— Start of Material for the task —

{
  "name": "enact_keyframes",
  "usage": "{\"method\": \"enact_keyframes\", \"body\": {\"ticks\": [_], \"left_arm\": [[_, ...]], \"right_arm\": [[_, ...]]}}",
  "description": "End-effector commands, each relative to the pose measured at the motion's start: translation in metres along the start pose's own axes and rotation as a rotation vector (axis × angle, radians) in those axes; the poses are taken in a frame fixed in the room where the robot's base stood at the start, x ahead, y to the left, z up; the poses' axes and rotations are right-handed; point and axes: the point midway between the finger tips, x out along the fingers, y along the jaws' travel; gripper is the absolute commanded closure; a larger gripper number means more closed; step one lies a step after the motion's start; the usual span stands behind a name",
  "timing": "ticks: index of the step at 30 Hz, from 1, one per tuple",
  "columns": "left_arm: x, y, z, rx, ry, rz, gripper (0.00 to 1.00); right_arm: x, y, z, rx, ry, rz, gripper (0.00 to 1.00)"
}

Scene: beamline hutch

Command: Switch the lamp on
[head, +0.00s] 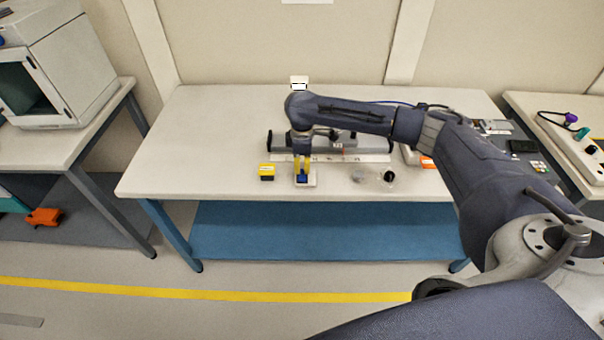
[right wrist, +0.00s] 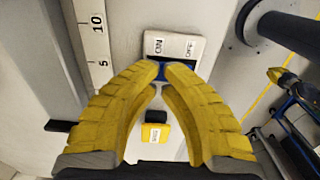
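A small white switch plate (head: 312,183) lies near the front edge of the middle table. In the right wrist view the plate (right wrist: 178,46) carries the words ON and OFF. A blue switch lever (head: 302,178) stands on it and shows between my fingertips in the right wrist view (right wrist: 161,71). My right gripper (head: 303,168) is over the plate, its yellow fingers closed in around the lever. The fingers hide most of the lever, so I cannot tell which way it is set. I cannot pick out the lamp for certain. My left gripper is out of view.
A yellow box (head: 267,173) sits just left of the plate. A grey rail with a scale (head: 345,158) runs behind it. A clear disc (head: 358,176) and a black round piece (head: 389,178) lie to the right. The table's left part is clear.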

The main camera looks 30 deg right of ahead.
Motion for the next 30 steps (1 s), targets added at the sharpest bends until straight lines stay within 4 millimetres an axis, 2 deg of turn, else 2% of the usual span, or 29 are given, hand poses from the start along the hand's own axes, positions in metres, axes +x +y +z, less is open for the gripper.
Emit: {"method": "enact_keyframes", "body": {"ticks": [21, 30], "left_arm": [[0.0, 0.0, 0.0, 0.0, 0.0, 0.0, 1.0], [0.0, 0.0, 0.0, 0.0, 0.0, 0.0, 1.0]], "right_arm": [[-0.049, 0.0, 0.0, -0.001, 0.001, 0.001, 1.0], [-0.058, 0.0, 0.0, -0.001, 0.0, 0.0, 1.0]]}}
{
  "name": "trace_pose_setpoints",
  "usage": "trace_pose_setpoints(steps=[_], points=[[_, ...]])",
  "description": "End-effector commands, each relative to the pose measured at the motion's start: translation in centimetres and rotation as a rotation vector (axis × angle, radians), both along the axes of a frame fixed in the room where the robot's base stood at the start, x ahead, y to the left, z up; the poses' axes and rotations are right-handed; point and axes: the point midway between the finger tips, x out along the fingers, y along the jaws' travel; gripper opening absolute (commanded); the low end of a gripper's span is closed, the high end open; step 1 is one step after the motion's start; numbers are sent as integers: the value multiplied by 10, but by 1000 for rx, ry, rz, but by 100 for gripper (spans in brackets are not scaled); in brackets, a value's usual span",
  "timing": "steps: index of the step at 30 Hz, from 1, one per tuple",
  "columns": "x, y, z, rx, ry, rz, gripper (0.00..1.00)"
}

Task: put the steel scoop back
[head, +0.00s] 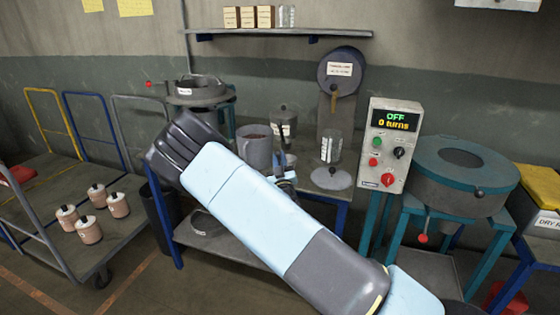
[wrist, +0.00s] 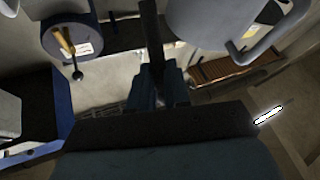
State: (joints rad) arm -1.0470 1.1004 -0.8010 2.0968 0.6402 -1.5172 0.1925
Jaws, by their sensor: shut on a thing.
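My gripper (head: 286,177) is over the blue-framed table, partly behind my arm. In the wrist view its blue fingers (wrist: 157,92) are shut on a narrow dark bar (wrist: 151,38), which looks like the handle of the steel scoop. The scoop's bowl cannot be made out. A grey pot with a side handle (head: 256,150) and brown contents stands on the table, just left of and behind the gripper. It also shows as a grey pot (wrist: 210,22) at the upper right in the wrist view.
A clear jar (head: 331,147) and a pale disc (head: 332,178) are right of the gripper. A control box (head: 390,145) reads OFF, 0 turns. A round teal machine (head: 461,175) stands right; a cart (head: 60,200) with several containers stands left.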

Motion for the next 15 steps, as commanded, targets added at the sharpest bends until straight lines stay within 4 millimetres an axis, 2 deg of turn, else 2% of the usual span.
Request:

— End of Material for the task —

_What is being asked_
Search the entries for the word "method" and pick out every line that holds it.

_Complete response_
  "usage": "{\"method\": \"enact_keyframes\", \"body\": {\"ticks\": [_], \"left_arm\": [[_, ...]], \"right_arm\": [[_, ...]]}}",
Emit: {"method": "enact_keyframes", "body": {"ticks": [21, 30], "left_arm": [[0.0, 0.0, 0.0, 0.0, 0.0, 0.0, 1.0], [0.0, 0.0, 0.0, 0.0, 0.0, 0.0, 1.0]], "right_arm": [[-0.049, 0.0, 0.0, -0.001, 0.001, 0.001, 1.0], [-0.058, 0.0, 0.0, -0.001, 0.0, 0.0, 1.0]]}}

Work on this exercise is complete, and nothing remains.